* **YOUR OBJECTIVE**: Retype the opening lines of the data exactly, stopping after the line that contains "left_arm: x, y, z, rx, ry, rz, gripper". Skip every picture.

* **DATA EXCERPT**:

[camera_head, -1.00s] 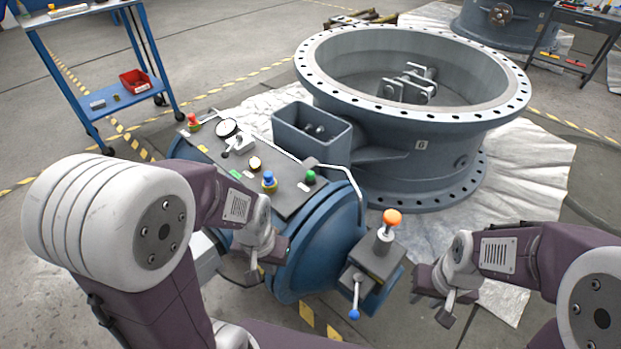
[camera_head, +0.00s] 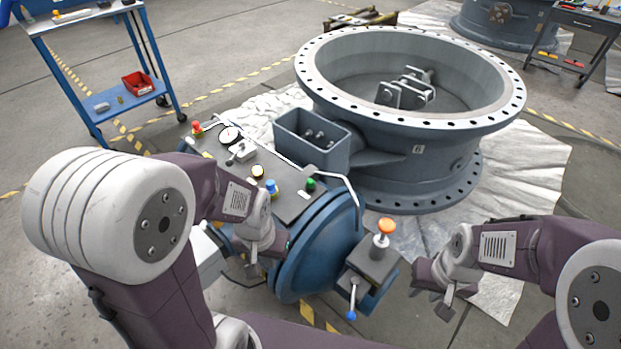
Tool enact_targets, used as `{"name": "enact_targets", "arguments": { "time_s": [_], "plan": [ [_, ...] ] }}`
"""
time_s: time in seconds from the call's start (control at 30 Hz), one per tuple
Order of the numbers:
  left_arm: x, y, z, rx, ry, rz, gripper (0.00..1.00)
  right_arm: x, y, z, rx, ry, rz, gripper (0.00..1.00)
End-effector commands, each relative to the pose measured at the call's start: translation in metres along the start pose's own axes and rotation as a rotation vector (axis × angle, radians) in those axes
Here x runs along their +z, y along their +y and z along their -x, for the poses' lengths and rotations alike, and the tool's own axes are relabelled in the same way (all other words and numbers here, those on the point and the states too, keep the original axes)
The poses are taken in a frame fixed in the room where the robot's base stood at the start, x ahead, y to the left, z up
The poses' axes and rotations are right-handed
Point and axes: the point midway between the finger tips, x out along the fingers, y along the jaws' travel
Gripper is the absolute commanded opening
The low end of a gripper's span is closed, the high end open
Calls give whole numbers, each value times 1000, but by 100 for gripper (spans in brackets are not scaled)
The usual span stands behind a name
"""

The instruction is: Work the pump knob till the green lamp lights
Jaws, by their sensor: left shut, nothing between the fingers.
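An orange knob (camera_head: 386,226) stands on a short pale post on a grey block at the front of the blue actuator. A green cap (camera_head: 310,185) is on the actuator's sloping panel (camera_head: 262,157); I cannot tell whether it is a lamp or lit. A blue button (camera_head: 271,187) and a pale yellow-rimmed button (camera_head: 258,172) are beside it. My left gripper (camera_head: 253,262) is shut and empty, left of the blue domed end, below the panel. My right gripper (camera_head: 431,299) is to the right of the block, apart from the knob; its finger gap is unclear.
A lever with a blue ball (camera_head: 351,315) hangs from the block. The large grey valve body (camera_head: 415,160) stands behind on pale sheeting. A red knob (camera_head: 197,126) and a gauge (camera_head: 229,134) are on the panel's far end. A blue cart (camera_head: 137,98) is at back left.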

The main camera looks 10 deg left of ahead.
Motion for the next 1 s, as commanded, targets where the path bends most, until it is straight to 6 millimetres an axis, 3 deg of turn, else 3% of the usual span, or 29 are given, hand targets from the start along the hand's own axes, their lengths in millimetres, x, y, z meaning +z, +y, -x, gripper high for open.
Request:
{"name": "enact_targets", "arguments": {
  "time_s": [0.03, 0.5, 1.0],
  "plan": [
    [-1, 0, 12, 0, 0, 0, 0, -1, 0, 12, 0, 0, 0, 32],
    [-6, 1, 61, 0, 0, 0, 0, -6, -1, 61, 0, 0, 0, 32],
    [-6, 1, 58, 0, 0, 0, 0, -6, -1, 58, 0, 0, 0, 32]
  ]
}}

* **FULL ANSWER**:
[camera_head, -1.00s] 
[camera_head, +0.00s] 
Tool enact_targets, used as `{"name": "enact_targets", "arguments": { "time_s": [_], "plan": [ [_, ...] ] }}`
"""
time_s: time in seconds from the call's start (control at 30 Hz), one per tuple
Order of the numbers:
  left_arm: x, y, z, rx, ry, rz, gripper (0.00..1.00)

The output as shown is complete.